*Goal of the exercise*
Exactly and only the lines from the one containing "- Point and" through the one containing "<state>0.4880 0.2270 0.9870" are to be repeated, both ends included.

*Record list*
START

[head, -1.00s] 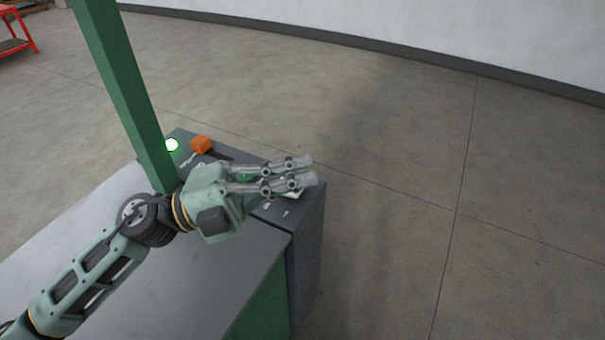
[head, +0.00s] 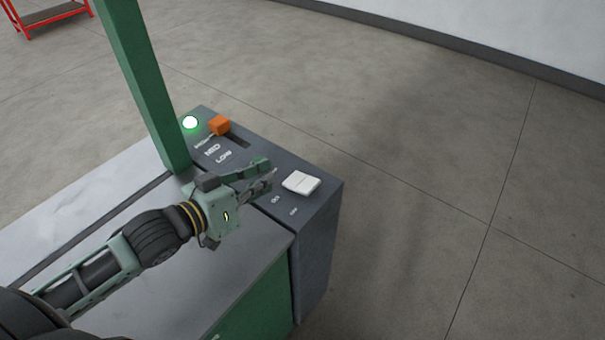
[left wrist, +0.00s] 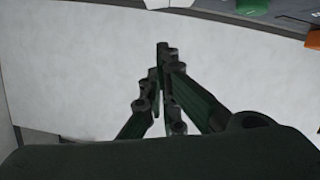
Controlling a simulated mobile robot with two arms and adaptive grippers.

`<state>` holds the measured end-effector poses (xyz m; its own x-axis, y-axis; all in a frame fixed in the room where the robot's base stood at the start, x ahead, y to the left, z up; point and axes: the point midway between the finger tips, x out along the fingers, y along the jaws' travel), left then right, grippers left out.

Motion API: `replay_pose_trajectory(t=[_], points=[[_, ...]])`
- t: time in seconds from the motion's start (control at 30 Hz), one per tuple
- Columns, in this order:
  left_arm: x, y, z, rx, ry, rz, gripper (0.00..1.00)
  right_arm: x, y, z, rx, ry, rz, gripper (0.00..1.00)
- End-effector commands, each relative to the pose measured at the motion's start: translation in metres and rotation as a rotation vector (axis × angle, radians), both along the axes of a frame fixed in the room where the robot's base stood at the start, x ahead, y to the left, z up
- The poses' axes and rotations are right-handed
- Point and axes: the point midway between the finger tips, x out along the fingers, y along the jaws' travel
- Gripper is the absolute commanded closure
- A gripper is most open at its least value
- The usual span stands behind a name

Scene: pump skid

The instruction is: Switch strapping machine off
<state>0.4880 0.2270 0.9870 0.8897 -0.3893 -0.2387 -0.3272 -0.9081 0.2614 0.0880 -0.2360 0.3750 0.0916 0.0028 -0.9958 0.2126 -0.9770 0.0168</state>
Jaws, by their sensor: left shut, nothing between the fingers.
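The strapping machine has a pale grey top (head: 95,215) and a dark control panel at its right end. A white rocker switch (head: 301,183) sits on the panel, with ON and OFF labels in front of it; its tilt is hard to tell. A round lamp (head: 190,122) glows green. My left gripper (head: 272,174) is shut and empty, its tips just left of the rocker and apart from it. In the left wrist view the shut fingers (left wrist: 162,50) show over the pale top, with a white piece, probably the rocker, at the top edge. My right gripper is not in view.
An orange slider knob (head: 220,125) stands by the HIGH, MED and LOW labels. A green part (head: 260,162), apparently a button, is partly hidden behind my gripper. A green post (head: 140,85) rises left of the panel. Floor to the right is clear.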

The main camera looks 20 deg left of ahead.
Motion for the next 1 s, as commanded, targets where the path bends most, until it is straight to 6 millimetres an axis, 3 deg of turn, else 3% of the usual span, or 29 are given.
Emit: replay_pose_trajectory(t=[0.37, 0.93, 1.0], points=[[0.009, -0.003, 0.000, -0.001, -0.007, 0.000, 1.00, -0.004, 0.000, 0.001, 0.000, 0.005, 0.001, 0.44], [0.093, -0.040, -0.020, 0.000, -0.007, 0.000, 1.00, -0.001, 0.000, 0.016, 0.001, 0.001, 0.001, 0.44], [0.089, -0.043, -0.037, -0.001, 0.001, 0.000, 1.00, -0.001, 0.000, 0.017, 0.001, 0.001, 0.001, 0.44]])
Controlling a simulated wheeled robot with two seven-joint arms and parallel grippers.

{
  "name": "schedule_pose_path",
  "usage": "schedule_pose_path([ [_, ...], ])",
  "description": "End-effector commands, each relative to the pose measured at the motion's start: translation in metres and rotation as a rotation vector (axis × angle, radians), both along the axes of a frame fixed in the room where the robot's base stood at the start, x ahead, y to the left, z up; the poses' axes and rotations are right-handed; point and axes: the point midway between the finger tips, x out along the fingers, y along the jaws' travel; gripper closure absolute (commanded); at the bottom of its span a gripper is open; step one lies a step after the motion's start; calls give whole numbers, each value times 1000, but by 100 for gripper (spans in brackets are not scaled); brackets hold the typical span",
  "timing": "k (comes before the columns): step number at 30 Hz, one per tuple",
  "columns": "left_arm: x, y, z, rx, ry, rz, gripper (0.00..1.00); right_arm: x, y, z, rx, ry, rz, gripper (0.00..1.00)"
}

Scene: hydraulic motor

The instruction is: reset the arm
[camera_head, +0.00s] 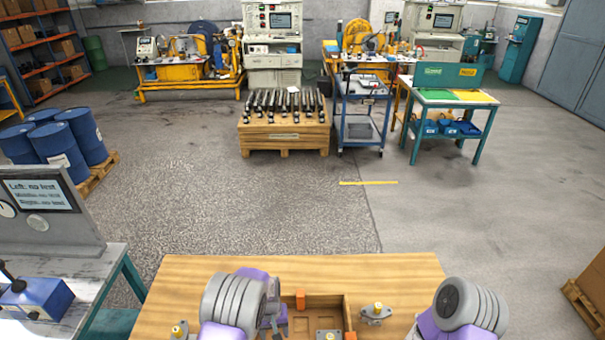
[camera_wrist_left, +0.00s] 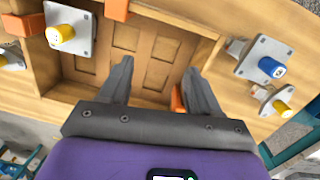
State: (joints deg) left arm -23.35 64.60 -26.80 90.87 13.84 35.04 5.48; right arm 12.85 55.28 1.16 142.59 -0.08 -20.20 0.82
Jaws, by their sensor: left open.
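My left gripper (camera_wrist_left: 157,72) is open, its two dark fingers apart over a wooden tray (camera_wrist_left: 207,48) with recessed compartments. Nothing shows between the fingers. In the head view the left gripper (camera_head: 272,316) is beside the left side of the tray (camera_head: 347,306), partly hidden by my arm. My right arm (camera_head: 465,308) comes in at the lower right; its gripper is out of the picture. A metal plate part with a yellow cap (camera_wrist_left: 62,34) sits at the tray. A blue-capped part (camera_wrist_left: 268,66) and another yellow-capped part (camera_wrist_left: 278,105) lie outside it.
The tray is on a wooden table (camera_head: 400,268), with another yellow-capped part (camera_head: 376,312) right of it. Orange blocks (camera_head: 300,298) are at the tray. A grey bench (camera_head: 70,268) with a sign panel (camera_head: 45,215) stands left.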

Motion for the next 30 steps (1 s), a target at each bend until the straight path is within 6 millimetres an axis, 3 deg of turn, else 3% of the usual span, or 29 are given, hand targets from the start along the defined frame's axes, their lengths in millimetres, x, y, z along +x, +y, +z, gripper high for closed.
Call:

END

*Expected answer*
- Point and axes: the point midway between the finger tips, x out along the fingers, y along the jaws' travel
- Gripper is the absolute commanded closure
- A gripper is most open at its least value
- The usual span stands behind a name

Scene: pump skid

The instruction is: Switch strapping machine off
<state>0.4880 0.2270 0.9870 0.8897 -0.3893 -0.2387 -0.3272 -0.9081 0.2614 0.0880 -0.2360 0.3750 0.0916 0.0028 -0.9958 0.2126 -0.9770 0.0168</state>

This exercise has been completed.